Она знала, что за ней следят. Там, где она работала, была одна девушка, и она жене говорила: «Все время черти спрашивают, приходят, с кем она встречается, где она бывает, что делает? Я говорю, ходит изможденная, измученная, едва ноги таскает».
А паек жена получала очень паршивый, иждивенческий паек, так что тяжело было.
Вот я и приехал домой. Ну конечно, радости тут было много. На второй день пришли ко мне портные, сапожники, сняли мерки. Принесли пять тысяч рублей денег. Я спрашиваю: «Это за что?» — «А это, — говорят, — распоряжение — вам пять тысяч». Я говорю: «За весь плен?» — «Вот за весь плен вам пять тысяч рублей». Ну ладно, эти пять тысяч пригодились.
Обмундирование сшили.

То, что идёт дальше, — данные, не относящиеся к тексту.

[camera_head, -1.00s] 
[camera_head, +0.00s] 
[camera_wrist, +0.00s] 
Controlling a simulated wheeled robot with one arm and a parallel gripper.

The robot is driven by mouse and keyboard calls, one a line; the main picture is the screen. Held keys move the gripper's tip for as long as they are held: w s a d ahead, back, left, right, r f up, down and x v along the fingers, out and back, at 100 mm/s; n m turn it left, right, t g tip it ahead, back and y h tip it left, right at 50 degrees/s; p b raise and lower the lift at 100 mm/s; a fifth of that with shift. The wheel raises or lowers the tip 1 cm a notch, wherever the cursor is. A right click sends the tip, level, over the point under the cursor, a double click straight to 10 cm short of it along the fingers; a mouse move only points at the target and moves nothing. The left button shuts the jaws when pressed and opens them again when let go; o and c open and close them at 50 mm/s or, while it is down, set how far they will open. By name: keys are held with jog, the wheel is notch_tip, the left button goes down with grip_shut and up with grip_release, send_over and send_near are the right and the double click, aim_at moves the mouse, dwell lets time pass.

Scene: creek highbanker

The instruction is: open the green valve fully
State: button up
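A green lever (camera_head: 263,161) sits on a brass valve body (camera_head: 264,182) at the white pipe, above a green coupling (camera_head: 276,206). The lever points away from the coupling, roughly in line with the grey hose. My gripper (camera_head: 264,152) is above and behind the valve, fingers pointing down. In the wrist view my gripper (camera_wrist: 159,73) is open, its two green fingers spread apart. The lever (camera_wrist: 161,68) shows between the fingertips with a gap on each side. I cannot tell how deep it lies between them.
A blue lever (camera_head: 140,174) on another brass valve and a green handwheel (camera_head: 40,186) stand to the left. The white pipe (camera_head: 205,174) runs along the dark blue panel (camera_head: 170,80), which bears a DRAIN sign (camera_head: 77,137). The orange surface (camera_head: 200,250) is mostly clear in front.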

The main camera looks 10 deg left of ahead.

Правда, за пошивку денег не взяли.
Ну, соседи знали, что приехал муж, и ко мне началось паломничество.
К. М. Со следующего же дня конечно.
М. Ф. Да. О тех, кого я знал, был уверен, что их выпустят, был уверен, что за ними ничего нет, я говорил: «Я думаю, что ваш муж, я его видел, он в хорошем состоянии, я наверное не знаю, где он, но ждите, он должен скоро прийти». Обнадеживал.
К. М. Не ошиблись?
М. Ф. Нет, ни в одном не ошибся. Я же знал всех, у которых нет ни сучка ни задоринки. Ни в одном не ошибся. Ждали, потом приходили и благодарили за это. А о тех, о которых я знал, что не выпустят или сомнения у меня были, я говорил, что не встречал. Слыхал, но это только разговоры, а где и что, не знаю, не могу сказать. Зачем я буду бередить душу, что вот я видел, он сидит там, а его не выпустят. Не хотел я растравлять людей.
Живу. Меня никуда не приглашают, ни на праздники, ни в гости товарищи меня не зовут, а товарищей у меня было очень много, и всех как корова языком слизала. К семье моей эти годы никто не приходил, не спросил, как вы живете, не помог ничем. Подходит праздник, и так обидно становится. Люди празднуют, торжественное собрание где-то проходит, а ты какой-то отщепенец.
Подал я в конфликтную комиссию при ПУРе на восстановление в партии. «Считать механически выбывшим». Вызвал меня начальник ПУРа, не помню, на «Ш» фамилия, где-то сейчас секретарем обкома работает. Вошел я к нему. Стоит он за столом письменным. Сесть мне не предложил.